Kürze verträgt keine Komplexität
Am Vortag war gerade das Skandal-Video erschienen, das Österreichs Ex-Vizekanzler Heinz-Christian Strache kompromittiert. Eva Menasse empörte sich, dass die Zeitung Der Standard daraufhin eine Mail mit sieben komplexen Fragen an Kulturschaffende verschickte, mit der Aufforderung, sie in 500 Zeichen zu beantworten. Zum Vergleich: 280 Zeichen umfasst ein Tweet. Kein Platz für auch nur eine vollständige Argumentationskette.

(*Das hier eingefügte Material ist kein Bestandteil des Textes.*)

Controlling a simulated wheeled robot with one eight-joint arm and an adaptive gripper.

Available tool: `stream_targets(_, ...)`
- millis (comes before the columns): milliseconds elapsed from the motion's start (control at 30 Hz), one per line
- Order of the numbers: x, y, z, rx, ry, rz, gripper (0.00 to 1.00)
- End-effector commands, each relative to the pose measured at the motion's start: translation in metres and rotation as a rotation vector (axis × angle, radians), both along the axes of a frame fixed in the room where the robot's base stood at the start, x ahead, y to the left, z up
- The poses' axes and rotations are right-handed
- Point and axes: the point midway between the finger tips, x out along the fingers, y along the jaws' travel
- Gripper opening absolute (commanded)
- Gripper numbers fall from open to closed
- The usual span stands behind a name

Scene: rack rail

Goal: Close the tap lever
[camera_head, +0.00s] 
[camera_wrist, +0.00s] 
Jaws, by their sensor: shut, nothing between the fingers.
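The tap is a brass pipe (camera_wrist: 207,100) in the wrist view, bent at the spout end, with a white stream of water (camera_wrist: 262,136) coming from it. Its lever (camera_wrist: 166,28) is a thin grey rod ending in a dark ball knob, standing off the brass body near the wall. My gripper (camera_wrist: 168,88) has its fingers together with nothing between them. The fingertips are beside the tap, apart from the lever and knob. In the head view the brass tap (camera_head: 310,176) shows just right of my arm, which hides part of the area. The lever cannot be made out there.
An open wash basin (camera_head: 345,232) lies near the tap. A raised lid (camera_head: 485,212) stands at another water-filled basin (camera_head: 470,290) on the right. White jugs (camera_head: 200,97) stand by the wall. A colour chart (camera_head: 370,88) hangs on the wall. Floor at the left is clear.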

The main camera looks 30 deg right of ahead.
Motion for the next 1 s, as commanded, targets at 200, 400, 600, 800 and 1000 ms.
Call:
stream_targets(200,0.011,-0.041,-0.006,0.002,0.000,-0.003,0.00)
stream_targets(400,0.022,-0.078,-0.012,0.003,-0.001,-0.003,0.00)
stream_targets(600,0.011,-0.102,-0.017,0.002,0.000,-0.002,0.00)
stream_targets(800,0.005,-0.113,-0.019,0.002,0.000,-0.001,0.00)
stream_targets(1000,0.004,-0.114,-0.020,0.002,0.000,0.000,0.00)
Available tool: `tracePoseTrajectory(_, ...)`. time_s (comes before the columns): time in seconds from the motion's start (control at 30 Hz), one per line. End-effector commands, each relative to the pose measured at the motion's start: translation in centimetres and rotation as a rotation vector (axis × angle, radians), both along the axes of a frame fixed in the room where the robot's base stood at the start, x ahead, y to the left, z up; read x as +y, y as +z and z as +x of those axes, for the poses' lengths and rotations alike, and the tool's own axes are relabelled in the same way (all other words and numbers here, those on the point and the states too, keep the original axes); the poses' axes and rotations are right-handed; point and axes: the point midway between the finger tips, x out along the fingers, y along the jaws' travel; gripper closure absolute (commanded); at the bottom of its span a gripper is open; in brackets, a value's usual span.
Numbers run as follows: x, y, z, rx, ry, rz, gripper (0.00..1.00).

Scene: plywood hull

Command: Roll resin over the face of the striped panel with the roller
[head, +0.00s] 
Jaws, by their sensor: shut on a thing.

So funktioniere jetzt der Journalismus in Österreich, urteilte Eva Menasse, seit 2003 Wahlberlinerin.
Dass Kürze und Komplexität sich nicht vertragen, wird am Drama-Thema Digitalisierung deutlich. Die Romanautorin Eva Menasse hält es für problematisch, dass Social Media negative Emotionen ungefiltert in die Öffentlichkeit katapultieren. So gelange alles unreflektiert nach außen, was man man früher nur an der Ehegattin oder dem Gatten auslassen konnte. Gespräch der Menasses beim Sonntagsfrühstück: die Upload-Filter. Der Sohnemann: „Die machen unser Internet kaputt.“ Eva Menasse dagegen wolle nicht, dass das Internet eine rechtsfreie Zone bleibt. Ihr Sohn habe seine Informationen von YouTubern, die ihren Zuschauern die Angst vor Artikel 13 einschärfen. Schade, dass zu diesem Zeitpunkt Rezos komplexe und gar nicht kurze Abrechnung mit der CDU noch nicht gab. Denn der Youtuber und Eva Menasse sagen an einer Stelle dasselbe: wir müssen darüber reden. Dass Rezo sein Video mehrfach als zu lang bezeichnet, sähe Eva Menasse als Roman-Autorin sicherlich nicht als Problem.
Robert Menasse auch nicht. Er habe sowieso immer gleich die richtig dicken Wälzer gelesen – Dostojewskij und Fontane –, um ganze Epochen zu verstehen. Romane seien die einzige funktionierende Zeitmaschine, sagt er. „Das ist eigentlich ein tolles Schlusswort.“, findet Marion Brasch, doch da wird Robert Menasse gerade erst warm. Wie gesagt: Länge ist kein Problem für Roman-Autor*innen. Plötzlich geht es noch um Hegel, um Marx und ganze Welten, die man mithilfe eines Romans ablegen, wegstellen und wiederaufnehmen kann. Doch für all diese Dinge ist ein Artikel zu kurz.